2/6/2019: Andrew Suk
Title: Geometrically separating the clique and chromatic number
Abstract: In this talk, I will sketch a construction of a family of segments in the plane, no three of which are pairwise crossing, such that no matter how you color the segments with k colors, there is a pair of segments with the same color that are crossing. This construction is due to Pawek et. al. (2012), which answered a question of Erdos from the 1970s.

2/13/2019: TBA
Title: TBA
Abstract: TBA

2/20/2019: Jon Novak
Title: Group Integrals 101
Abstract: TBA

2/27/2019: Ila Varma
Title: Some open problems in arithmetic statistics
Abstract: The most fundamental objects in number theory are number fields, field extensions of the rational numbers that are finite dimensional as vector spaces over \mathbb{Q}. Their arithmetic is governed heavily by certain invariants such as the discriminant, Artin conductors, and the class group; for example, the ring of integers inside a number field has unique prime factorization if and only if its class group is trivial. The behavior of these invariants is truly mysterious: it is not known how many number fields there are having a given discriminant or conductor, and it is an open conjecture dating back to Gauss as to how many quadratic fields have trivial class group. Nonetheless, one may hope for statistical information regarding these invariants of number fields, the most basic such question being “How are such invariants distributed amongst number fields of degree $d$ with fixed Galois group?” There are many foundational conjectures that predict the statistical behavior of these invariants in such families; however, only a handful of unconditional results are known.
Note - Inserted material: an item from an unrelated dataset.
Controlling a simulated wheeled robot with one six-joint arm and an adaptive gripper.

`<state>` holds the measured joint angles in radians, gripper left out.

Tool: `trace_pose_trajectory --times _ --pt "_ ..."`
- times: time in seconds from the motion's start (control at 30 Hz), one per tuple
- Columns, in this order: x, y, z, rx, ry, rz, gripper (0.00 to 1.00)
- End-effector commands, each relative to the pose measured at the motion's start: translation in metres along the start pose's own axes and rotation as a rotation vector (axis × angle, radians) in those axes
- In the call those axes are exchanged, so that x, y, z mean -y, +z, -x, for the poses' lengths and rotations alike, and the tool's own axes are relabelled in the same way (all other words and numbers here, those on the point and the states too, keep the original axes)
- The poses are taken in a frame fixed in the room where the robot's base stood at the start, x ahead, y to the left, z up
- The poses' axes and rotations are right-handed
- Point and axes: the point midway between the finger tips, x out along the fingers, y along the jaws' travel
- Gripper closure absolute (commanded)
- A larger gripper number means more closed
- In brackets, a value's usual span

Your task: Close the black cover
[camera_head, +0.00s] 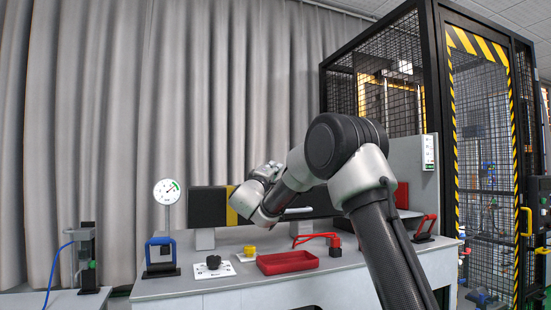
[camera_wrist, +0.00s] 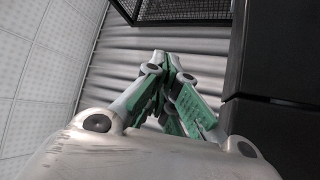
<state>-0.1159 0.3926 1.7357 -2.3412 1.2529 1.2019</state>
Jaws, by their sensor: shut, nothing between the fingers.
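A long black housing (camera_head: 207,206) with a yellow band (camera_head: 231,207) stands on grey supports at the back of the bench. It is the likely black cover, but I cannot tell its lid or how far it is open, since my arm hides part of it. My gripper (camera_head: 270,168) is in front of and just above the housing, near the yellow band. In the wrist view my gripper (camera_wrist: 168,65) has green-sided fingers brought together, with nothing held. A large dark surface (camera_wrist: 272,130) with a seam lies right of the fingers, seemingly apart from them.
On the bench are a dial gauge (camera_head: 166,191), a black knob (camera_head: 213,262), a yellow knob (camera_head: 249,251), a red tray (camera_head: 288,262) and a red-handled clamp (camera_head: 318,239). A mesh cage (camera_head: 395,85) stands behind right. Grey curtains (camera_head: 100,120) fill the back.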

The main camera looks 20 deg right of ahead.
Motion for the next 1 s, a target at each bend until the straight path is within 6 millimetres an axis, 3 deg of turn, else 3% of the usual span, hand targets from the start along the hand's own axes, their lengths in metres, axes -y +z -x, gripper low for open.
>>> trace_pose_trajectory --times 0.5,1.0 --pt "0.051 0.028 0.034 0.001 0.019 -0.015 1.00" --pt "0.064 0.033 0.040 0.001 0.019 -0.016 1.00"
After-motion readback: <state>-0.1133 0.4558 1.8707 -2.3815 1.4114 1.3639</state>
In this talk, I will describe a combination of algebraic, analytic, and geometric methods used to prove many new instances of these conjectures.

3/6/2019: Alex Cloninger
Title: Spectral Theory, Laplacians, Two Sample Statistics, and Data Science
Abstract: This talk introduces a new kernel-based Maximum Mean Discrepancy (MMD) statistic for measuring the distance between two distributions given finitely-many multivariate samples. When the distributions are locally low-dimensional, the proposed test can be made more powerful to distinguish certain alternatives by incorporating local covariance matrices and constructing an anisotropic kernel. The techniques and theory touch on spectral theory of Laplacians and heat kernels, optimization, and linear algebra. Applications to flow cytometry and diffusion MRI datasets are demonstrated, which motivate the proposed approach to compare distributions.

3/13/2019: TBA
Title: TBA
Abstract: TBA